**Task statement**
Transcribe all of the material exactly.

------------------------------------------------------------------------

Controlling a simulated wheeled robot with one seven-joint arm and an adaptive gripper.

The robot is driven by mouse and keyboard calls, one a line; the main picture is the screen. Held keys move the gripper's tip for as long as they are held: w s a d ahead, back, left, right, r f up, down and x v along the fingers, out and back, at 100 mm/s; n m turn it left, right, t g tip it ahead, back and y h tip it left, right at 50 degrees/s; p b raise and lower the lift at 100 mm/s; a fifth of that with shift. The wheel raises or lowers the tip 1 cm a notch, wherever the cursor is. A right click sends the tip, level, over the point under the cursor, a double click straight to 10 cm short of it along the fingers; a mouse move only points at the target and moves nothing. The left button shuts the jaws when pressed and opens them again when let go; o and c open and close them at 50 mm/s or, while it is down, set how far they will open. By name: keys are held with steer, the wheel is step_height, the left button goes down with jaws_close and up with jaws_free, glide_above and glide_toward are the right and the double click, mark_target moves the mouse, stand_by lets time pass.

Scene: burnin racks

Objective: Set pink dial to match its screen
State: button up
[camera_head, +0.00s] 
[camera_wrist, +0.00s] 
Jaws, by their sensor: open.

------------------------------------------------------------------------

**Finished exercise**
Controlling a simulated wheeled robot with one seven-joint arm and an adaptive gripper.

The robot is driven by mouse and keyboard calls, one a line; the main picture is the screen. Held keys move the gripper's tip for as long as they are held: w s a d ahead, back, left, right, r f up, down and x v along the fingers, out and back, at 100 mm/s; n m turn it left, right, t g tip it ahead, back and y h tip it left, right at 50 degrees/s; p b raise and lower the lift at 100 mm/s; a fifth of that with shift. The wheel raises or lowers the tip 1 cm a notch, wherever the cursor is. A right click sends the tip, level, over the point under the cursor, a double click straight to 10 cm short of it along the fingers; a mouse move only points at the target and moves nothing. The left button shuts the jaws when pressed and opens them again when let go; o and c open and close them at 50 mm/s or, while it is down, set how far they will open. By name: keys are held with steer, the wheel is step_height, the left button goes down with jaws_close and up with jaws_free, glide_above and glide_toward are the right and the double click, mark_target moves the mouse, stand_by lets time pass.

Scene: burnin racks

Objective: Set pink dial to match its screen
State: button up
[camera_head, +0.00s] 
[camera_wrist, +0.00s] 
Jaws, by their sensor: open.

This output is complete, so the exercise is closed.